■ **TASK REQUIREMENTS**
Begin at the first line of the data and copy each line through the one containing "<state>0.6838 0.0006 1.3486", that line included, with no pictures.

■ **PROVIDED DATA**

:::

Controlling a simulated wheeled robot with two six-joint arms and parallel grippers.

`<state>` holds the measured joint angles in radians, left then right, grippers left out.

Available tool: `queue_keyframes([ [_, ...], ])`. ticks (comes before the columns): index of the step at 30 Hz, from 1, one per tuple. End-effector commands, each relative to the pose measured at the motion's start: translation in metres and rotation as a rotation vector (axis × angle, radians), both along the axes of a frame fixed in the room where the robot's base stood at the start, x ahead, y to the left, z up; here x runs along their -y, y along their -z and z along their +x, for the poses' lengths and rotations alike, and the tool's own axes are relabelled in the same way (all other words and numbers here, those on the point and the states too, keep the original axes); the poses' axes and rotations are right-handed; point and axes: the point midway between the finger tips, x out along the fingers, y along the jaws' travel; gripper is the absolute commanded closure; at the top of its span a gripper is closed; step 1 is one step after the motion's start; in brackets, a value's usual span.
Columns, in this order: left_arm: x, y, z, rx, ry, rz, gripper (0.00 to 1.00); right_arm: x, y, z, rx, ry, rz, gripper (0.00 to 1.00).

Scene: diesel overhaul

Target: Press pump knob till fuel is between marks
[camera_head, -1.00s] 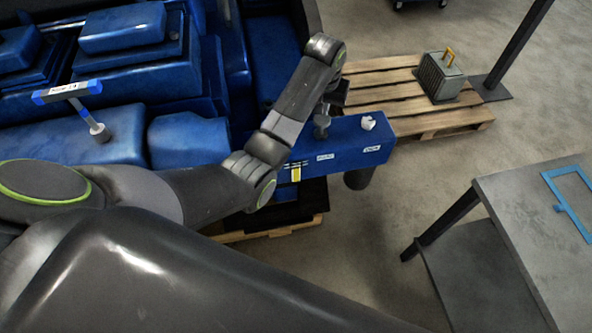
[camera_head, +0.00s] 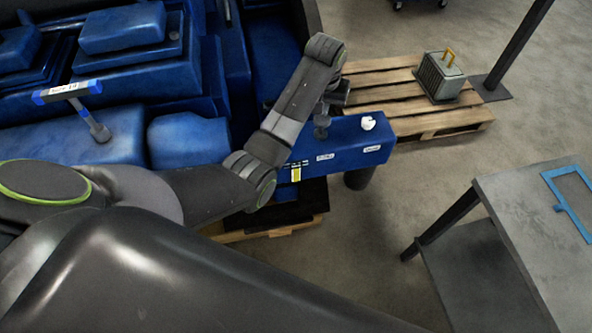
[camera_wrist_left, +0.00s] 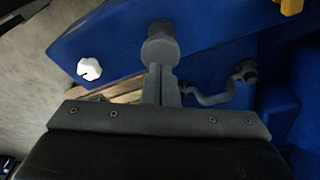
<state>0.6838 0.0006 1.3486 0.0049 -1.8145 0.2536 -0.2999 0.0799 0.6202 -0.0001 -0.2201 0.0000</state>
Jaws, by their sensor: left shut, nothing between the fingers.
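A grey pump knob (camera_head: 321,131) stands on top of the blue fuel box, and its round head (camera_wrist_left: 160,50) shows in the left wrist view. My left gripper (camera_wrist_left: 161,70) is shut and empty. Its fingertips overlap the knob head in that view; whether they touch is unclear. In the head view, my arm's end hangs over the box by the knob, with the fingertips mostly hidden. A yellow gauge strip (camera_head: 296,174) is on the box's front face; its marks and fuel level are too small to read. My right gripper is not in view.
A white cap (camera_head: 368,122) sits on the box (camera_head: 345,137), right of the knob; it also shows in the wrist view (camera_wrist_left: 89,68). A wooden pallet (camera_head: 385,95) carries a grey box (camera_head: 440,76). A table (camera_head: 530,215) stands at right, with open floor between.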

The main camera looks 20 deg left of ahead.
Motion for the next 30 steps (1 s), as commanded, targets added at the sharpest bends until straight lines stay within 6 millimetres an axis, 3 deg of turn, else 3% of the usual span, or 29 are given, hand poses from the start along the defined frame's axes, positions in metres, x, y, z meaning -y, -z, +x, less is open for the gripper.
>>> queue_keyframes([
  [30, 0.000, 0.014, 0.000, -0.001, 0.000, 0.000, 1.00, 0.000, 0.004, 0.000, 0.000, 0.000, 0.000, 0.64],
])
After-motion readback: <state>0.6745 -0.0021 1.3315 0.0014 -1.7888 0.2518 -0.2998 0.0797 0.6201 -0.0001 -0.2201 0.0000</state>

:::

■ **COMPLETE OUTPUT**
Controlling a simulated wheeled robot with two six-joint arms and parallel grippers.

`<state>` holds the measured joint angles in radians, left then right, grippers left out.

Available tool: `queue_keyframes([ [_, ...], ])`. ticks (comes before the columns): index of the step at 30 Hz, from 1, one per tuple. End-effector commands, each relative to the pose measured at the motion's start: translation in metres and rotation as a rotation vector (axis × angle, radians), both along the axes of a frame fixed in the room where the robot's base stood at the start, x ahead, y to the left, z up; here x runs along their -y, y along their -z and z along their +x, for the poses' lengths and rotations alike, and the tool's own axes are relabelled in the same way (all other words and numbers here, those on the point and the states too, keep the original axes); the poses' axes and rotations are right-handed; point and axes: the point midway between the finger tips, x out along the fingers, y along the jaws' travel; gripper is the absolute commanded closure; at the top of its span a gripper is closed; step 1 is one step after the motion's start; in brackets, a value's usual span.
Columns, in this order: left_arm: x, y, z, rx, ry, rz, gripper (0.00 to 1.00); right_arm: x, y, z, rx, ry, rz, gripper (0.00 to 1.00).

Scene: diesel overhaul

Target: Press pump knob till fuel is between marks
[camera_head, -1.00s] 
[camera_head, +0.00s] 
[camera_wrist_left, +0.00s] 
<state>0.6838 0.0006 1.3486 0.0049 -1.8145 0.2536 -0.2999 0.0799 0.6202 -0.0001 -0.2201 0.0000</state>

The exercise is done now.